## GIVEN EXERCISE
Search the records for the word "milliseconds" and pick out every line that has it.

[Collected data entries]
· · ·

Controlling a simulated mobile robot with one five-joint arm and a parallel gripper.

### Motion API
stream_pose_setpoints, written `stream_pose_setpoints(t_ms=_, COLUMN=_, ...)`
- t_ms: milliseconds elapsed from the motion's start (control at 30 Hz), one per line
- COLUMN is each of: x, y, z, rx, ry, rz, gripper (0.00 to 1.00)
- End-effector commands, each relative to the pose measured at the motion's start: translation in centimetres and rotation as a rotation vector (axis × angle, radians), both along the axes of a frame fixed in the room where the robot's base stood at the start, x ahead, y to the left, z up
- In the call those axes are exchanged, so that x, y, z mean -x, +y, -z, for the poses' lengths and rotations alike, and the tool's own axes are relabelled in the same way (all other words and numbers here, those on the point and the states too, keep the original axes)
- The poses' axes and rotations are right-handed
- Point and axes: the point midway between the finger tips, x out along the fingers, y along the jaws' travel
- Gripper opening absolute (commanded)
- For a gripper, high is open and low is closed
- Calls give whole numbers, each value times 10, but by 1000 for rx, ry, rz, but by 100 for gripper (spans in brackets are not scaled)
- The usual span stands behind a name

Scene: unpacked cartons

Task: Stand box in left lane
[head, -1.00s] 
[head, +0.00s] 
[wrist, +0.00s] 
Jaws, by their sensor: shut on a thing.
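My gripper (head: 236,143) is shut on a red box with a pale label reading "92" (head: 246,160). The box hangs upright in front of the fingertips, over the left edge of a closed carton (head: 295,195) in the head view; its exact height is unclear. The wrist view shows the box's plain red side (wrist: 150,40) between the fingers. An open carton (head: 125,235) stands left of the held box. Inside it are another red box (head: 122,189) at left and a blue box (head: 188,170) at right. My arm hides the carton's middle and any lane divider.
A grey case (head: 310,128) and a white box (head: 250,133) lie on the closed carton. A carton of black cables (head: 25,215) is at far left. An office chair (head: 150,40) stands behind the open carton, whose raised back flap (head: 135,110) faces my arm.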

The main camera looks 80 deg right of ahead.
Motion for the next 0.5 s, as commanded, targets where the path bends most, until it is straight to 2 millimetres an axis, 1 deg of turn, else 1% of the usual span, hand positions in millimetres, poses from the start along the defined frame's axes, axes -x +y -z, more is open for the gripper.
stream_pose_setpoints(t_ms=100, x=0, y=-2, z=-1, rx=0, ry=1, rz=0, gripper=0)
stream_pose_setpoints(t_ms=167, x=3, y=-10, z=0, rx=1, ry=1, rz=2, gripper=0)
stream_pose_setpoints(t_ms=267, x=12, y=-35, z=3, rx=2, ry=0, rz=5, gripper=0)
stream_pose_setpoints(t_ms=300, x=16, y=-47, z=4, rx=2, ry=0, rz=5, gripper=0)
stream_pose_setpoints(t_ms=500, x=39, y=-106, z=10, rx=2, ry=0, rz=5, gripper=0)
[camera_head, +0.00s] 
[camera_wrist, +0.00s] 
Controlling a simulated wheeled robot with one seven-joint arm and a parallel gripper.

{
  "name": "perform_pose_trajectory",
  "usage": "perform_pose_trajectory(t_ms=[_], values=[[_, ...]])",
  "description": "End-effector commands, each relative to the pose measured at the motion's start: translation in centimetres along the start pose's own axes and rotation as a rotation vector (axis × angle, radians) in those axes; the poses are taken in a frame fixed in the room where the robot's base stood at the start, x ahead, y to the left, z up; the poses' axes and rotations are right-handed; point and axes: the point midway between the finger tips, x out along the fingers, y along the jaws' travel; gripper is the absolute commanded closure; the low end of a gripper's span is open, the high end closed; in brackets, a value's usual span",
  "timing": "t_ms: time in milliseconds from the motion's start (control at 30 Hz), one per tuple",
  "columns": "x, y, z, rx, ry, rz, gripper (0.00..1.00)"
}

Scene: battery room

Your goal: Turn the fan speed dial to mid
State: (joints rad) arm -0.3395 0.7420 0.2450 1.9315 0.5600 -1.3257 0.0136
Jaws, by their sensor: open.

· · ·

## SOLUTION TO THIS EXERCISE
- t_ms: milliseconds elapsed from the motion's start (control at 30 Hz), one per line
  "timing": "t_ms: time in milliseconds from the motion's start (control at 30 Hz), one per tuple",

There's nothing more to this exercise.